**Data shown**:
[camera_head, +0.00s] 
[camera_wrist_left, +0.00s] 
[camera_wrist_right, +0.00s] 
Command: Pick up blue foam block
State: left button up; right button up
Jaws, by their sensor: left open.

**Instructions for the task**: Output all of the material, please, exactly as it stands.

**Output for this task**:
[camera_head, +0.00s] 
[camera_wrist_left, +0.00s] 
[camera_wrist_right, +0.00s] 
Command: Pick up blue foam block
State: left button up; right button up
Jaws, by their sensor: left open.

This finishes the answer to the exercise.